Given this context, the Council took its own steps during recess to commemorate World War I by providing due respect to our own in-house tribute to the war.
Not far from the John A. Wilson Building’s main entrance lies The Supreme Sacrifice, a sculpture by Jerome Connor dedicated to District government employees who lost their lives in World War I.
Nearly 100 years after this memorial sculpture was placed in the Wilson Building, however, it had begun to show its age. The Council decided to contract with Howard Wellman Conservation LLC to clean and preserve the sculpture.
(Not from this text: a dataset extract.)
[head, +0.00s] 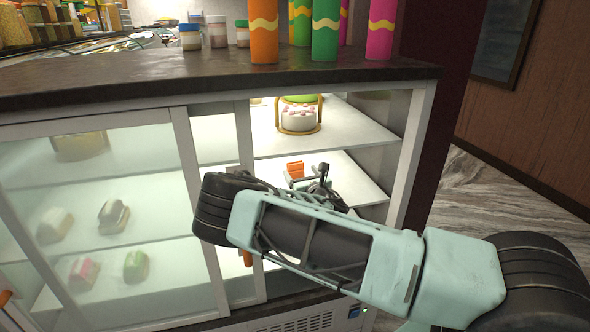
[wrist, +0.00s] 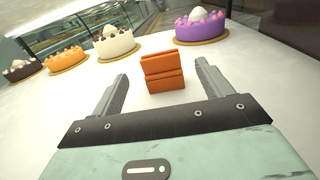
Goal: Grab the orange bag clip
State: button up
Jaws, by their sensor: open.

Wellman described the statue as being “highly soiled,” with heavy dust, hand soiling, cigarette smoke, and other environmental pollution as likely culprits.
Over the course of three days, Wellman used skewers, brushes, wipes, scrapers, gels, solvents, and distilled water to clean the sculpture and restore its original glory.
Wellman is no stranger to the Wilson Building, having also cleaned and conserved the Alexander “Boss” Shepherd statue long abandoned at the Blue Plains Sewage Treatment Plant, and returned to its previous Wilson Building perch in 2005.